Oh, and btw, BeOS and Haiku both have multiple desktops, too. Up to 32 workspaces, if you want. And each one can be set up with its own background, color depth, and screen resolution–does Unity or Enlightenment do that?

Okay, just to be fair, Enlightenment does have this:

Enlightenment allows you to have a grid of workspaces called virtual desktops. Switching between them is achieved by hurling the mouse cursor to the edge of the screen, at which the desktop appears to slide across to reveal the next. The maximum grid size is currently 8 by 8 desktops, and you can have 32 grids (each with a different background), making 2048 total possible desktop spaces. (Users can enable a map of the desktops, in case they get lost, which is called the pager.)

But my point still stands: BeOS/Haiku does have multiple desktops, just not 2048 of 'em!

You don’t need 200+ virtual desktops / workspaces and if you feel you do, then I suggest going back to Enlightenment or every hip and cool desktop environment, that Linux has. Haiku is what it is and the current desktop experience isn’t going anywhere, at least not until R2 happens.

Haiku is simpler, better foundation for Multimedia Desktop OS than GNU/Linux without loads of legacy stuff (save for ridiculous decision of keeping binary compatibility with BeOS GCC2 apps). With some serious love, care and attention Haiku can end up successful as the main open source Desktop OS you would wanna use, especially on older or less powerful computers. Smaller, quieter HaikuBox, that can handle all kinds of multimedia tasks is the future. Tablets are generally made for content consumers only and some people actually wanna use computers to create things like graphic art and music.

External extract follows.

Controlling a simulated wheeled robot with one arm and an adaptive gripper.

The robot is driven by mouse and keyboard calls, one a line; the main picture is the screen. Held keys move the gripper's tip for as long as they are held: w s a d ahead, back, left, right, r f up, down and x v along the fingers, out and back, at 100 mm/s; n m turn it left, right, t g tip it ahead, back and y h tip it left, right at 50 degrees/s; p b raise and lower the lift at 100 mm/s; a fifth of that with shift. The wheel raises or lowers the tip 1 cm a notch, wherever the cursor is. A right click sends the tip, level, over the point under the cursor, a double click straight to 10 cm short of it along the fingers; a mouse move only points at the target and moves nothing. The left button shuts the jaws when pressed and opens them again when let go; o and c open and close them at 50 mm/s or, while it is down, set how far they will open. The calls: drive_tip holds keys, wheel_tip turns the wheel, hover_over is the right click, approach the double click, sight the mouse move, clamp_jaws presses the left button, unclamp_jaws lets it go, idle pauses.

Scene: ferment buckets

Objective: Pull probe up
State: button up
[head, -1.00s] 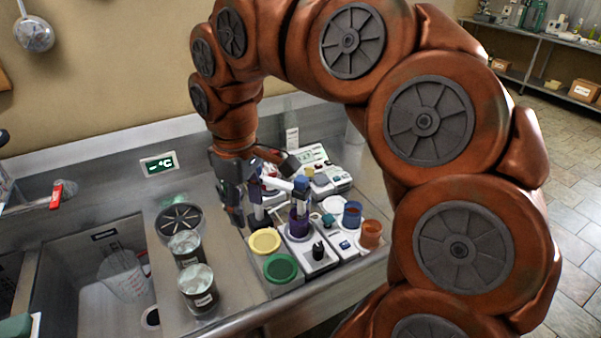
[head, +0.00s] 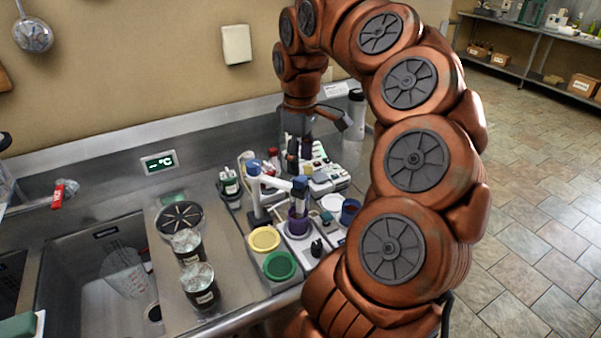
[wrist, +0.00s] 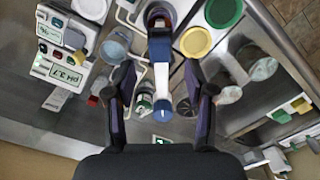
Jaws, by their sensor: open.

If you want to see good example of that “small multimedia box” concept, just look at modern Mac Mini. I just think with enough hardware support (like GPGPU, OpenCL acceleration) Haiku should do better than OS X and run more apps at the same time on machines like that or even less fancy.

I wouldn’t try to tell someone how many desktops/workspaces they need, but if you have so many that you get lost, then I would suggest that you have too many!